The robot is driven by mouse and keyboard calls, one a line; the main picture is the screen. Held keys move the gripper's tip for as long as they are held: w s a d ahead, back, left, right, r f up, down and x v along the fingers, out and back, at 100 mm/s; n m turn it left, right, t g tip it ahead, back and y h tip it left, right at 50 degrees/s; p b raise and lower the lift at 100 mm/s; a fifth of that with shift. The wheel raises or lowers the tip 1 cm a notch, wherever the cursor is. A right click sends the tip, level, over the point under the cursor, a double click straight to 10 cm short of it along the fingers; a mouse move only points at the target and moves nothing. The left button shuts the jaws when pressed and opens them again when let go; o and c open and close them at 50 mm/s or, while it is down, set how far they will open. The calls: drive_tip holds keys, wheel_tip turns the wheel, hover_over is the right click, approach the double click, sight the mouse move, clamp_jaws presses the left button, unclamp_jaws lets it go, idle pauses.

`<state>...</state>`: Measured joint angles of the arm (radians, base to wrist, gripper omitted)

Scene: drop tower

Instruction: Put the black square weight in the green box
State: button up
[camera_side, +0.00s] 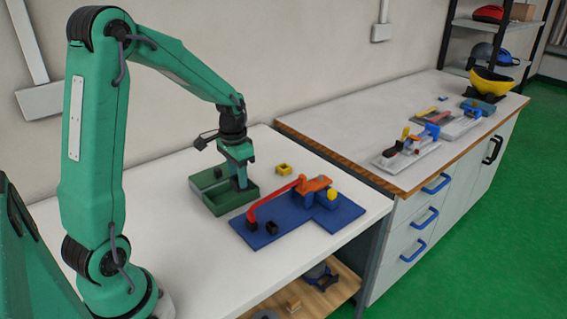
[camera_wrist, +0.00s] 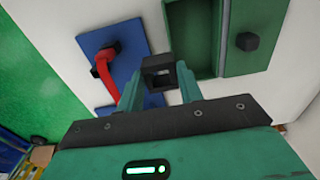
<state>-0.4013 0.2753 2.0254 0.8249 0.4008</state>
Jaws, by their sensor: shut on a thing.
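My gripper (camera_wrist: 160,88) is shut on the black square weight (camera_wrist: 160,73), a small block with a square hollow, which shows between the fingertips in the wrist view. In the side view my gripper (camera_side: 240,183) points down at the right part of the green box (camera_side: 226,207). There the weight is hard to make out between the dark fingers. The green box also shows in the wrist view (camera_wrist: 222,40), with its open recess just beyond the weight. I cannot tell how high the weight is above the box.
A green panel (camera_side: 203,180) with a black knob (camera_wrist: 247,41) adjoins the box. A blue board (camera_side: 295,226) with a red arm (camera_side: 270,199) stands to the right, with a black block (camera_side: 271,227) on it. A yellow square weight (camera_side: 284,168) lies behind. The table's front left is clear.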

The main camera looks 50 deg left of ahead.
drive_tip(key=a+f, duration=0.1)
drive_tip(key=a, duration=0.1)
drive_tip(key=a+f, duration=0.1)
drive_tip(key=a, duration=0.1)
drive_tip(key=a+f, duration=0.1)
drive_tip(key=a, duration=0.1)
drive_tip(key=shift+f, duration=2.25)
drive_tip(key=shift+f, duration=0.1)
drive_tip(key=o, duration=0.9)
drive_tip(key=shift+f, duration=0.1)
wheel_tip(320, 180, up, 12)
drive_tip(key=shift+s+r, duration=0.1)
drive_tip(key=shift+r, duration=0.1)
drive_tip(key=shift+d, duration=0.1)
==
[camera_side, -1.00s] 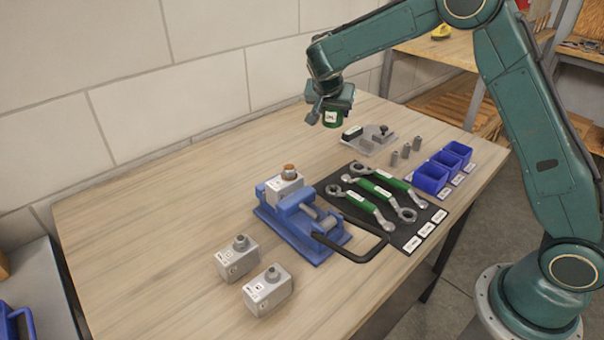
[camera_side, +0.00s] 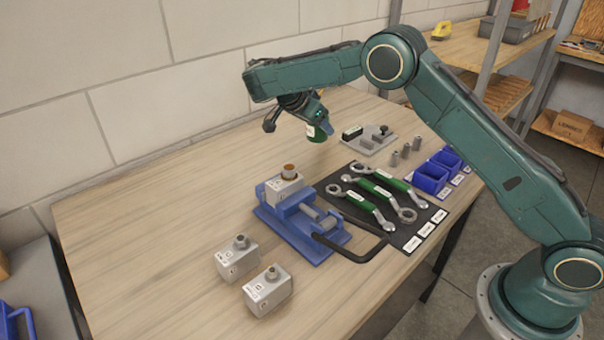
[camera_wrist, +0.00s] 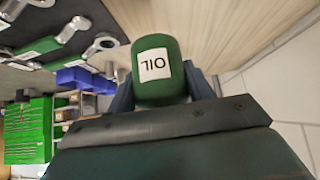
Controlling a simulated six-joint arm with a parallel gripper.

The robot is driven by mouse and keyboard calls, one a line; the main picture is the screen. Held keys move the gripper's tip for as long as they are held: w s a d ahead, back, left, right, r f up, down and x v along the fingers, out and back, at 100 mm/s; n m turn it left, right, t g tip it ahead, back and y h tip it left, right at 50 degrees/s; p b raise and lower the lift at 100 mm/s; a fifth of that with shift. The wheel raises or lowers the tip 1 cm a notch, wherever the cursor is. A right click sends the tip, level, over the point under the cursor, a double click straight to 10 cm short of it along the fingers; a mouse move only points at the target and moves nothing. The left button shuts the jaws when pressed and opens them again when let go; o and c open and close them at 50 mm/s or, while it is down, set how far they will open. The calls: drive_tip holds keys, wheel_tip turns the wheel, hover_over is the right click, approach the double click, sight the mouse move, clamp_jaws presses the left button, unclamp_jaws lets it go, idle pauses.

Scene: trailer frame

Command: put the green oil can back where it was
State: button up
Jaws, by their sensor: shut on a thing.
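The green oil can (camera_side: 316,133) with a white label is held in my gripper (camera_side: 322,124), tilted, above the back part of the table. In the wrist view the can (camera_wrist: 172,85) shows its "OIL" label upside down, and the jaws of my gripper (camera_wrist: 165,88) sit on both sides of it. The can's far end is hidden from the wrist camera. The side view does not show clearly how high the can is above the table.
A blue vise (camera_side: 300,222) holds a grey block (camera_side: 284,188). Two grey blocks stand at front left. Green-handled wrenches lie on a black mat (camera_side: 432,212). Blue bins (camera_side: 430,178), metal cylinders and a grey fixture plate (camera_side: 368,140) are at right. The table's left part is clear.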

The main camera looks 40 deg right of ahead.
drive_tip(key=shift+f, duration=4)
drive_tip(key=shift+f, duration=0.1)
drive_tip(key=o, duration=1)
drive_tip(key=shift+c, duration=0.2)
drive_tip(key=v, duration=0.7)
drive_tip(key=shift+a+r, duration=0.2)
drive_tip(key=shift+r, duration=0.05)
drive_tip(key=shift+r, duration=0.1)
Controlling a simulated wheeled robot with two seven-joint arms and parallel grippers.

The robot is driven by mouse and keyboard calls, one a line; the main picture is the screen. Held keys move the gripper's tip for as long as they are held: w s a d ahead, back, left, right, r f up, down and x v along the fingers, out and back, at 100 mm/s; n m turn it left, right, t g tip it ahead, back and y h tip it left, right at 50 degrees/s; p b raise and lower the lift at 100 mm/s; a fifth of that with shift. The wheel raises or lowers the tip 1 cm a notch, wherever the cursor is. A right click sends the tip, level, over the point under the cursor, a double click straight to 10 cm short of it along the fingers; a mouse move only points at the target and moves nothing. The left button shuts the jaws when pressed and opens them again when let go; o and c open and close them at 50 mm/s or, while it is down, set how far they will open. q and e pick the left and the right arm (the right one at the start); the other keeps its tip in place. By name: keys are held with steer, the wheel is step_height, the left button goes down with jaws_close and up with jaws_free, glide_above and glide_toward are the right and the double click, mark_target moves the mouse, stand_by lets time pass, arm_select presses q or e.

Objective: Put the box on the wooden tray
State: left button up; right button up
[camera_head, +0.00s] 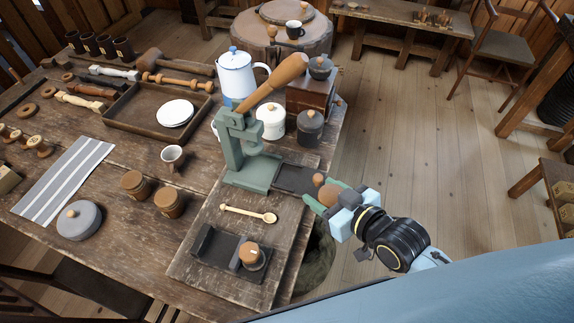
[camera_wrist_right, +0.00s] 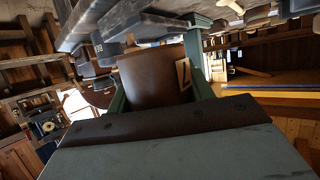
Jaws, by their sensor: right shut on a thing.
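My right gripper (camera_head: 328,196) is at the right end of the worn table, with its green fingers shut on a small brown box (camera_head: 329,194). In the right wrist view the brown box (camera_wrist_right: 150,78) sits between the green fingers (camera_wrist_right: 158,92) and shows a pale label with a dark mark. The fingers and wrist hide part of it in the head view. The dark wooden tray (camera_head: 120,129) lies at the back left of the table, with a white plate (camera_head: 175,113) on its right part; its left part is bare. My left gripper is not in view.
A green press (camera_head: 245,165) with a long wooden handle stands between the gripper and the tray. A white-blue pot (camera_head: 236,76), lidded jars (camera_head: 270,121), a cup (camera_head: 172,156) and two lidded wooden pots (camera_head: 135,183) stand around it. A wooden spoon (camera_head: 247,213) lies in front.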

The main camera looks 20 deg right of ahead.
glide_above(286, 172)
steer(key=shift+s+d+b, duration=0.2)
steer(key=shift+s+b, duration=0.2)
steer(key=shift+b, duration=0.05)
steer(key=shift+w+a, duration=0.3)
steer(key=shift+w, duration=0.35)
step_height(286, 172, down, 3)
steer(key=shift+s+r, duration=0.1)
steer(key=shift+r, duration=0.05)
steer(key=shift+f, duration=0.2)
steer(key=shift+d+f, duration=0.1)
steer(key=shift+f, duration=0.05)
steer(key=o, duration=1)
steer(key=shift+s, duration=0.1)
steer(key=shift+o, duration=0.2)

## [EXERCISE AIM]
Of the lines in this data, how many contain "Controlling"? Reply with only the number.

## [COMPLETE OUTPUT]
2